While in Egypt, Mary’s interest in the Gentiles must have greatly increased.  It was not in vain that Mary and her Son were sent into Egypt; God had his reasons.  Egypt is a true picture of the Blessed Sacrament, hidden away in so many Tabernacles, surrounded by so many people who do not suspect His presence; it is nothing to so many that pass by.  But what is IT to those who know?  What was Jesus to Mary and Joseph in the Land of Egypt?  He was their ALL – with Him exile did not exist; with Him, God’s will was easy, God’s arrangements, the best; with HIM, it was impossible to complain, impossible to have any regrets about the past or impatient wonderings about the future.  Mary was absorbed in the present, because she had Jesus with Her:  He had to be cared for, fed, taught, thought about, worked for, lived for in Egypt!  It was in Egypt that the Child grew, and it was there that Mary heard His first words, watched His first tottering steps, and taught Him His first (vocal) prayers.  And as the Child grew, Mary grew, too, in grace and virtue; imbibing more and more of the spirit of her Son from the services she rendered Him; making great progress in her new school, the school of the Cross; getting daily more food for meditation and prayer, enlarging her heart and preparing herself to become a second Eve – the Mother of ALL the living.
What a blessing and joy to the people of Egypt to have the Holy Family living amongst them!  How this must have stirred up their zeal and courage!

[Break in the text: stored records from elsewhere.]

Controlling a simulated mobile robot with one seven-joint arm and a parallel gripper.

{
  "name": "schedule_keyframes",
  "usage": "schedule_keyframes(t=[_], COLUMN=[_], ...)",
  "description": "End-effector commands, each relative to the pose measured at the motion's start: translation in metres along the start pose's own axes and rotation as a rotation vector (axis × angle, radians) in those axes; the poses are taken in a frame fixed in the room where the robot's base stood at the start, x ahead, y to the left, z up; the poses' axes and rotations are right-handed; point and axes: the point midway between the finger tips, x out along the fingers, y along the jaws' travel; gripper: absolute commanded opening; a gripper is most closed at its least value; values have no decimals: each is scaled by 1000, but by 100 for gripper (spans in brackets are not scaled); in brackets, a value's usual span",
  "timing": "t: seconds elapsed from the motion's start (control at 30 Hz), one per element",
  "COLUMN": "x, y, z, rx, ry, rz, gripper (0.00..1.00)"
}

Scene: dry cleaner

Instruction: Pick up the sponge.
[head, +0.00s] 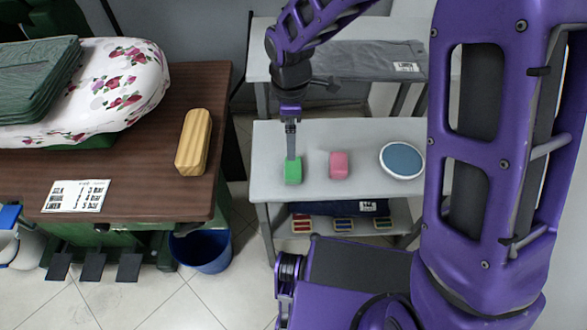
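Two small blocks lie on the light grey table (370,180): a green block (293,173) and a pink block (339,165). Either could be the sponge; I cannot tell which from their look. My gripper (291,155) points straight down at the green block, with its fingertips at or just behind the block's far top edge. It is seen edge-on, so the gap between the fingers and any contact with the block cannot be made out. The pink block lies a short way to the right, apart from my gripper.
A white-rimmed round dish (402,161) with a blue-grey centre is right of the pink block. Left is a brown table (130,195) with a wooden block (193,142), a paper sheet (76,196) and a flowered ironing pad (125,85). A blue bin (203,252) stands below.

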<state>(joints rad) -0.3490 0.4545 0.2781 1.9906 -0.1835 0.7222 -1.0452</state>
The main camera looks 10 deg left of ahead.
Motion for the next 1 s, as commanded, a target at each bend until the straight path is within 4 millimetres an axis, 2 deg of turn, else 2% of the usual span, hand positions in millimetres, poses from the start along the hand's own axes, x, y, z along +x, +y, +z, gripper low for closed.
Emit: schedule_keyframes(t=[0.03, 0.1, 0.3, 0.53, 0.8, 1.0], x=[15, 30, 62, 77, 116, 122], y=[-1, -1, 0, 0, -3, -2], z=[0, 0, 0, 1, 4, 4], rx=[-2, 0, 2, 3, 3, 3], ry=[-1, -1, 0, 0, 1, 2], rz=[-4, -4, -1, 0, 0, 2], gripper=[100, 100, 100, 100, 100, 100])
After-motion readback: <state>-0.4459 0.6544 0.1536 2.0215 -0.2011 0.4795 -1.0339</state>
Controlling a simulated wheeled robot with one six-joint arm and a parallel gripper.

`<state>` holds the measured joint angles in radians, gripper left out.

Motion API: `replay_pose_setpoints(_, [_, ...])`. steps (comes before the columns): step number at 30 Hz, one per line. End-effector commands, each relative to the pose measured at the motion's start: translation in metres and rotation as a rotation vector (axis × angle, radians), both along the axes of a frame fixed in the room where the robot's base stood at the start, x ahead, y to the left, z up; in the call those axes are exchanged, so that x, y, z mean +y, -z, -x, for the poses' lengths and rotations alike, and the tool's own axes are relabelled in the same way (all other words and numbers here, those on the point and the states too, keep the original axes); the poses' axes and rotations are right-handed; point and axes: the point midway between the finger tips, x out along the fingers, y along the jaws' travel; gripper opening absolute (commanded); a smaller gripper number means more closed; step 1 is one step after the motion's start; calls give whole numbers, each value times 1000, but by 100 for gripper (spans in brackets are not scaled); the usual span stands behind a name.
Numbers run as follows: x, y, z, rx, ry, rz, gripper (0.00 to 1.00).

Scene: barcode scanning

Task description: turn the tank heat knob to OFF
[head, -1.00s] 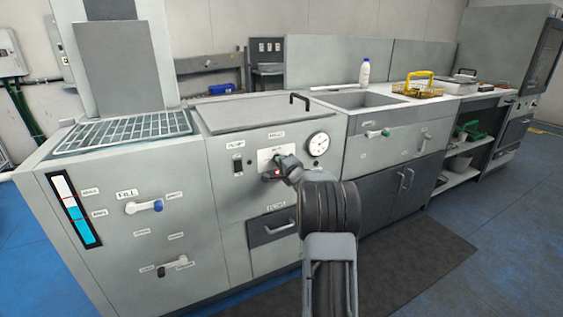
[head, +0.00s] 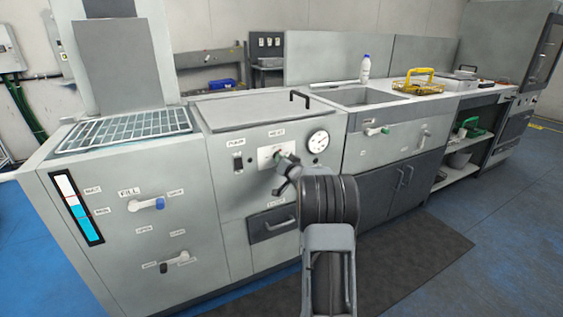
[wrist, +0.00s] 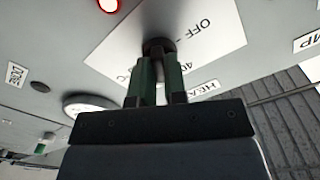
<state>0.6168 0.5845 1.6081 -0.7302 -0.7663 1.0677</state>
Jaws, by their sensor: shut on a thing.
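The tank heat knob (wrist: 158,46) is a dark round piece in the wrist view, in front of a white scale plate (wrist: 208,35). The plate also shows in the head view (head: 265,153). "OFF" and a "40" mark are legible on it, at a slant. My gripper (wrist: 160,66) is shut on the knob, with a green-faced finger on each side. In the head view my gripper (head: 281,160) reaches the panel at the plate. The fingers hide most of the knob, so its pointer setting cannot be read.
A round dial gauge (head: 318,142) sits right of the plate, and a pump switch (head: 238,162) sits left. A drawer handle (head: 280,225) is below. A red lamp (wrist: 110,4) is near the plate. The tank lid handle (head: 299,97) stands above.

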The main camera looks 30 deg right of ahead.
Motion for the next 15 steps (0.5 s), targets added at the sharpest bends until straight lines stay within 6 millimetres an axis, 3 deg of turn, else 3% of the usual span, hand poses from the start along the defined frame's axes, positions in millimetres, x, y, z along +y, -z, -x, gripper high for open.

Joseph knew least about it all, and yet had apparently to take the chief part and bear all the anxiety.  He received the warning message form the Angel; he had to break the news to Mary that the Child’s life was in danger and that they must flee immediately – even in the middle of the night.  Joseph had to take the Child and His Mother into Egypt; to anyone else but Joseph this would have seemed an unreasonable command.  Those who live close to Jesus and Mary do not criticize God’s dealings; they have only one thing to do – obey.  Peace and joy will result.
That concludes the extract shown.